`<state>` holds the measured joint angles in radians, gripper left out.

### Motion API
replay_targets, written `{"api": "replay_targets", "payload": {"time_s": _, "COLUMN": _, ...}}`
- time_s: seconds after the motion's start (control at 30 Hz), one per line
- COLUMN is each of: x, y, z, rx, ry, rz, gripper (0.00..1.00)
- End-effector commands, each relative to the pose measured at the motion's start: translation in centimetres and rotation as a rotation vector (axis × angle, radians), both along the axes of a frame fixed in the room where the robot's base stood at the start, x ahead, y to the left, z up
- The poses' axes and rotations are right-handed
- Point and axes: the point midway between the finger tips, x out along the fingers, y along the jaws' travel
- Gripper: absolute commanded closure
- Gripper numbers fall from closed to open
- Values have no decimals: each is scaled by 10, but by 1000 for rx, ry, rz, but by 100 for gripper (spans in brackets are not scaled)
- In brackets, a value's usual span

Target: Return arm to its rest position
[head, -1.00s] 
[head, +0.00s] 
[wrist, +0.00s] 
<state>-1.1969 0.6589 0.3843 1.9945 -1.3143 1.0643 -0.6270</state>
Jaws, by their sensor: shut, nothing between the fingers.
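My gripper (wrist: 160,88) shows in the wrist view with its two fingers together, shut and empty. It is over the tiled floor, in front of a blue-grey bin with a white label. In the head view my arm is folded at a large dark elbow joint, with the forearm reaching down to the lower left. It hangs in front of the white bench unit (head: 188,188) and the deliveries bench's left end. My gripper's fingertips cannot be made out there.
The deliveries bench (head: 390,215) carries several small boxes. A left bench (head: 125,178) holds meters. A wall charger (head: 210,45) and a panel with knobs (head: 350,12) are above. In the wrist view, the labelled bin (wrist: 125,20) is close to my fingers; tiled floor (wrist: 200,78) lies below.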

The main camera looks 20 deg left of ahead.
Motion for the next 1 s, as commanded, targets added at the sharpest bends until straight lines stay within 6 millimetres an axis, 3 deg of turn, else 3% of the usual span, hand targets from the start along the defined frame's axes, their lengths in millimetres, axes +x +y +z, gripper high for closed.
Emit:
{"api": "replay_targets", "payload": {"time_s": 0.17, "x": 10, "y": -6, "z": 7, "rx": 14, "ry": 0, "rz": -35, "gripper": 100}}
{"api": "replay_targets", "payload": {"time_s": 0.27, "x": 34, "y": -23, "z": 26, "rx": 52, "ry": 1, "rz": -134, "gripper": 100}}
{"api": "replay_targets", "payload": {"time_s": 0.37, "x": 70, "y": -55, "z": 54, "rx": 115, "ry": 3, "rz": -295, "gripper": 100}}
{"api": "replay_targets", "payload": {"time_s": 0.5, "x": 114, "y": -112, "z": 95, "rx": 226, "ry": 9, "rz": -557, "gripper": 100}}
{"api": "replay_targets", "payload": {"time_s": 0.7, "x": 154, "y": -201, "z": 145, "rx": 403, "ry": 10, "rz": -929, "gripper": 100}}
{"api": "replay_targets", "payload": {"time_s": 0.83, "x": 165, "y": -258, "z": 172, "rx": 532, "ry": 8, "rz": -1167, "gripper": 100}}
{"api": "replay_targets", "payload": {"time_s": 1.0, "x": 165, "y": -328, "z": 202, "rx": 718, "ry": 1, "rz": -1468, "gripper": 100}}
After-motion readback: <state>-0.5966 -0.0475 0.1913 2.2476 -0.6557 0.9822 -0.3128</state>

▸ **EXERCISE DETAILS**:
Output nothing except the lines from the line with "- time_s: seconds" through the line with "- Gripper numbers fall from closed to open", copied exactly, end lines included.

▸ **PROBLEM SOLUTION**:
- time_s: seconds after the motion's start (control at 30 Hz), one per line
- COLUMN is each of: x, y, z, rx, ry, rz, gripper (0.00..1.00)
- End-effector commands, each relative to the pose measured at the motion's start: translation in centimetres and rotation as a rotation vector (axis × angle, radians), both along the axes of a frame fixed in the room where the robot's base stood at the start, x ahead, y to the left, z up
- The poses' axes and rotations are right-handed
- Point and axes: the point midway between the finger tips, x out along the fingers, y along the jaws' travel
- Gripper: absolute commanded closure
- Gripper numbers fall from closed to open

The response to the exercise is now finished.